## [Task statement]
Output the full listing below exactly as it reads, and skip anything that is a picture.
+ + + + +
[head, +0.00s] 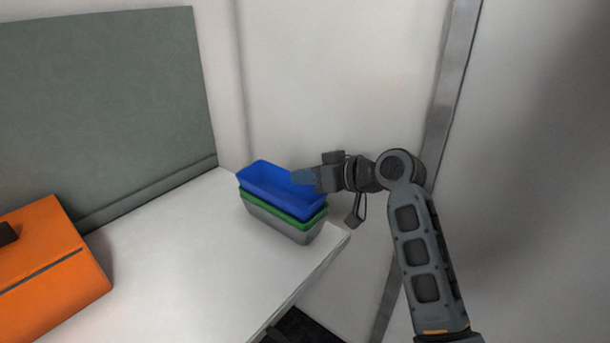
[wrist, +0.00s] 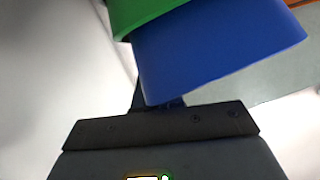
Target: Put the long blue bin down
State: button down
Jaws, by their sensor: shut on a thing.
+ + + + +
## [Written solution]
[head, +0.00s] 
[wrist, +0.00s] 
Target: Put the long blue bin down
State: button down
Jaws, by their sensor: shut on a thing.

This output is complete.